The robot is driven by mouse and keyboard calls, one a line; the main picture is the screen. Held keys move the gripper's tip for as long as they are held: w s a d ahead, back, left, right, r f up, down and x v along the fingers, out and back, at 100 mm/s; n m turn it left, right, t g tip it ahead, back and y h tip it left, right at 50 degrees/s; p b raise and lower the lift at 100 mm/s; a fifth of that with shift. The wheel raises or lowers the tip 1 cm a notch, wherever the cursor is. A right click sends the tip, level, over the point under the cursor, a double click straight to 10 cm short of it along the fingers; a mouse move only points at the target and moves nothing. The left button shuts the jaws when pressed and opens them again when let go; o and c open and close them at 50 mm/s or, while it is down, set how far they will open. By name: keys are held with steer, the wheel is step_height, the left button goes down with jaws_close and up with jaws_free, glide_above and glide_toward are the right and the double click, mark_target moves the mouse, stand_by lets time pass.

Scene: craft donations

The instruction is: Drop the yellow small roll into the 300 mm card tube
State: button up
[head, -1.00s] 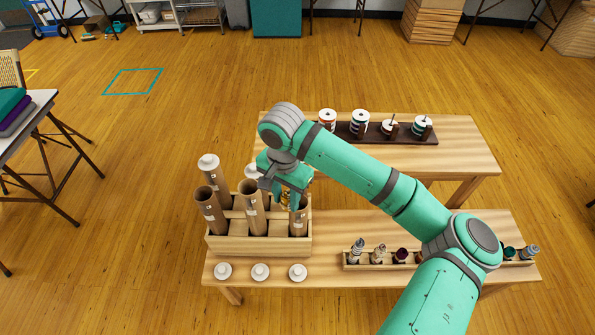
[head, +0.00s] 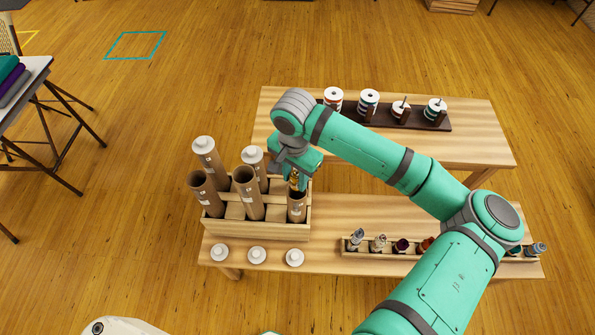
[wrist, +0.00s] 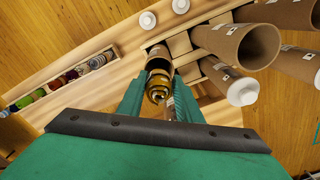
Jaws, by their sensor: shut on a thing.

------------------------------------------------------------------------

## Your goal
Exactly those lines that run from the line holding "[head, -1.00s]" to the end of the listing above, both included, are to be reproduced, with pictures left out.

## Solution for this task
[head, -1.00s] 
[head, +0.00s] 
[wrist, +0.00s] 
Jaws, by their sensor: shut on a thing.

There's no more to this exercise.